The Financial Sector Stability Development Policy Credit (DPC4) of $100 million, approved by the World Bank Board, is the final in a series of financial sector DPCs that was initiated in 2013 and has since supported a government-led program aimed at stabilizing the sector by reducing vulnerabilities and increasing transparency. In this phase, the program has focused on implementing key reforms through a strengthened legal and regulatory framework, consolidating the financial sector, placing the financial sector safety net on a firm footing and laying the ground for a further program of reforms to broaden and deepen access to financial services for both business and individuals.

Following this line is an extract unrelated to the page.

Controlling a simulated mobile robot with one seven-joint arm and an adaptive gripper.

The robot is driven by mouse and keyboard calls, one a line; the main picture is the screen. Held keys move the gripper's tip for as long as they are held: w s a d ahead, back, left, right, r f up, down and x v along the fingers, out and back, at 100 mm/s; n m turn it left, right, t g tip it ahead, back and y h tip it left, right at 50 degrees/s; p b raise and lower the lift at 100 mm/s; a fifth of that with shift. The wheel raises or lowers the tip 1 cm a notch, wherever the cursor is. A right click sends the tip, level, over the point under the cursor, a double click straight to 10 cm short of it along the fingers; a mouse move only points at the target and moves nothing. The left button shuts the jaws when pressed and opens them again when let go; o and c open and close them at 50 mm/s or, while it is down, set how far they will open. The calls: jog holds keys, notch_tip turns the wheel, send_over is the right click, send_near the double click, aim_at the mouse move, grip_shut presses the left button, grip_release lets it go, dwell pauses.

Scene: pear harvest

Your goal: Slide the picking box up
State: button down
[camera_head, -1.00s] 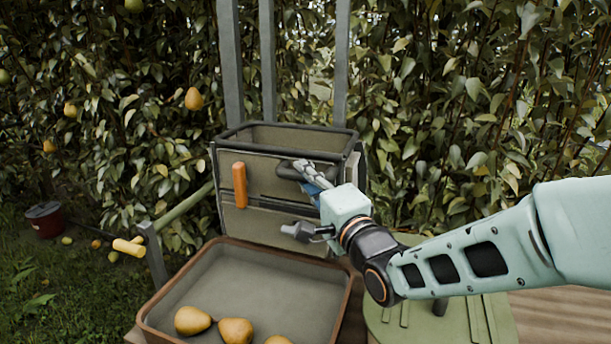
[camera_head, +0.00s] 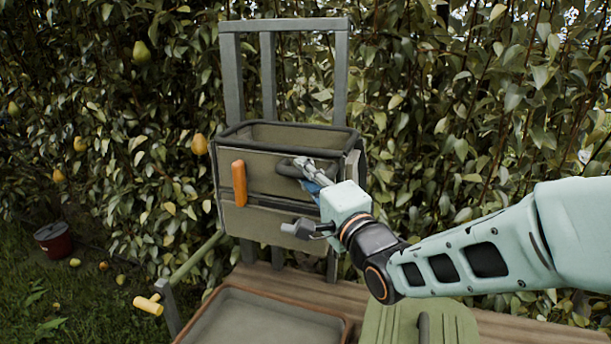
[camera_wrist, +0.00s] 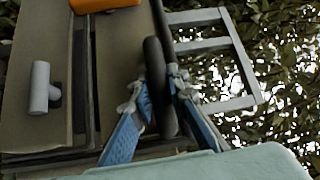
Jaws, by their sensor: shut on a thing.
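The picking box (camera_head: 262,226) is a grey-green open-topped box with a dark rim, upright on the grey upright rails (camera_head: 233,85). An orange grip (camera_head: 239,184) stands on its front at left. My gripper (camera_head: 309,172) is shut on the dark handle (camera_head: 287,168) at the right of the box front. In the wrist view the dark handle (camera_wrist: 160,85) passes between the two fingers with blue pads, and the box front (camera_wrist: 30,50) lies to the left. The box's inside bottom is hidden.
A brown-rimmed tray (camera_head: 255,312) stands below the box, cut off by the picture's bottom edge. A green lidded case (camera_head: 400,325) is to its right on wooden planks. A yellow-handled lever (camera_head: 148,304) and a red bucket (camera_head: 53,240) are at left. Leafy trees with pears stand behind.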

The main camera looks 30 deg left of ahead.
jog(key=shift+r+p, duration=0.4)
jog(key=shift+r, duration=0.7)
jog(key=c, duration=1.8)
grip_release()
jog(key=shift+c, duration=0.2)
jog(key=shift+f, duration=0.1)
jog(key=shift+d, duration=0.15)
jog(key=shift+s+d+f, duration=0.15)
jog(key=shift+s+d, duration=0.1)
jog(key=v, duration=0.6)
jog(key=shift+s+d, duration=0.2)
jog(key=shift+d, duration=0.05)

In Nepal, the World Bank Group (WBG) includes the International Development Association (IDA), the concessionary lending arm; the International Finance Corporation (IFC), the private sector arm; and the Multilateral Investment Guarantee Agency (MIGA), the investment risk insurance arm.
“The World Bank currently supports 21 active investment projects in Nepal with US$ 2.5 billion dollars in commitments from IDA. The indicative resources available under IDA18 (FY2018-2020) are about US$ 1.3 billion, including US$ 300 million from the IDA Risk Mitigation Regime. During the IDA17 period (FY2015-2017), the World Bank committed US$ 1.2 billion.

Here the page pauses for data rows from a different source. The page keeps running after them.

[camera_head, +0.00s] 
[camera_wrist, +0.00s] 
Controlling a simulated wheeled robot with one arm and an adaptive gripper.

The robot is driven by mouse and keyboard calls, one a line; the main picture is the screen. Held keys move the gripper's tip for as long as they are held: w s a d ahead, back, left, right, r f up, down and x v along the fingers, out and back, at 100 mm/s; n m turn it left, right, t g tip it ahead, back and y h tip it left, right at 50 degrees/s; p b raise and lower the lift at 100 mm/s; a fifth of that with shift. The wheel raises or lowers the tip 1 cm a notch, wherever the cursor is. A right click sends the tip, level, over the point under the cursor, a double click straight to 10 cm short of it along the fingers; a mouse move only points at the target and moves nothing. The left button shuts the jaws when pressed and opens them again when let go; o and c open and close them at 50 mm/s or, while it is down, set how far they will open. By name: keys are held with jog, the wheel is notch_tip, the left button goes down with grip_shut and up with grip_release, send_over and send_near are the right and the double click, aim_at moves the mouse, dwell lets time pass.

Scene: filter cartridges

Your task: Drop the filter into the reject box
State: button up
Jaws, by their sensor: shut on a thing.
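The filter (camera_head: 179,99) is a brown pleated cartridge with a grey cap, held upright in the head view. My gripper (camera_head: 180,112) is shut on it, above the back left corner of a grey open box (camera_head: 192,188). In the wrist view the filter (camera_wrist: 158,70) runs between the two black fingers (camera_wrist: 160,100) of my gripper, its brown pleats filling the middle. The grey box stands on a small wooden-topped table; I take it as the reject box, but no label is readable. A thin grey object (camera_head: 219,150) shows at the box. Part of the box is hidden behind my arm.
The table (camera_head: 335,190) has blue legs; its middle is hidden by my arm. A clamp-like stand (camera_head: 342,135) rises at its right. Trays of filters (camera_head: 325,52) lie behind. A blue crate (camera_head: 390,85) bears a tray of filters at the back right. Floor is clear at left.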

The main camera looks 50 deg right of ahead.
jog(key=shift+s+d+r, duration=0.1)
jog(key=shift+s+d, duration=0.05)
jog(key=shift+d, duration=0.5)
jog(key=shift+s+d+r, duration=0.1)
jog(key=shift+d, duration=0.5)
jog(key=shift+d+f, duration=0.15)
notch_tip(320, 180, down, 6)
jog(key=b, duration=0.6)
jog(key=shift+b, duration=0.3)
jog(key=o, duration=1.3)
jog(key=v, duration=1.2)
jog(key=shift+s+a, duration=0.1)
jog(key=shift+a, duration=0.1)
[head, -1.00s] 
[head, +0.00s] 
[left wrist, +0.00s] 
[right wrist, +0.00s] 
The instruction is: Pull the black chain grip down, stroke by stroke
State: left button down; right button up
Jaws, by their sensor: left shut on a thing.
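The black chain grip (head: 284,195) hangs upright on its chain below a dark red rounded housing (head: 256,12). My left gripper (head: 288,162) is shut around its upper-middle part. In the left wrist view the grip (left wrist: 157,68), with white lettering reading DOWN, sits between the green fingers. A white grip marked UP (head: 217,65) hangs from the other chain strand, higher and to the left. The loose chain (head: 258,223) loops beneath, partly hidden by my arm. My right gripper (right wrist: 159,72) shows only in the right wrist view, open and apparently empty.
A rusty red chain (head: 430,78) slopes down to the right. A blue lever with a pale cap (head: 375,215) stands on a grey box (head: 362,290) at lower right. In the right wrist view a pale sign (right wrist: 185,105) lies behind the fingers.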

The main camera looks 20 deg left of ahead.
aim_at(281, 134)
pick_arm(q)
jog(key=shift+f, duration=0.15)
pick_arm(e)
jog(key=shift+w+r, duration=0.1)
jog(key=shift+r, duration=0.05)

IFC aims to commit about US$ 800 million to US$ 1.2 billion over the five-year period. MIGA is actively seeking opportunities to support foreign private investment into Nepal. IFC and MIGA may make use of the IDA IFC/MIGA Private Sector Window (PSW) and the MIGA Guarantee Facility to underwrite eligible projects,” writes a press release.
The World Bank Group (WBG) fielded its first economic mission to Nepal in 1963 to assess the country’s development prospects and challenges. It approved its first credit in 1969 for a telecommunications project. Since then, the World Bank has provided Nepal US$ 4.75 billion in assistance (US$ 3.48 billion in credits and US$ 1.27 billion in grants).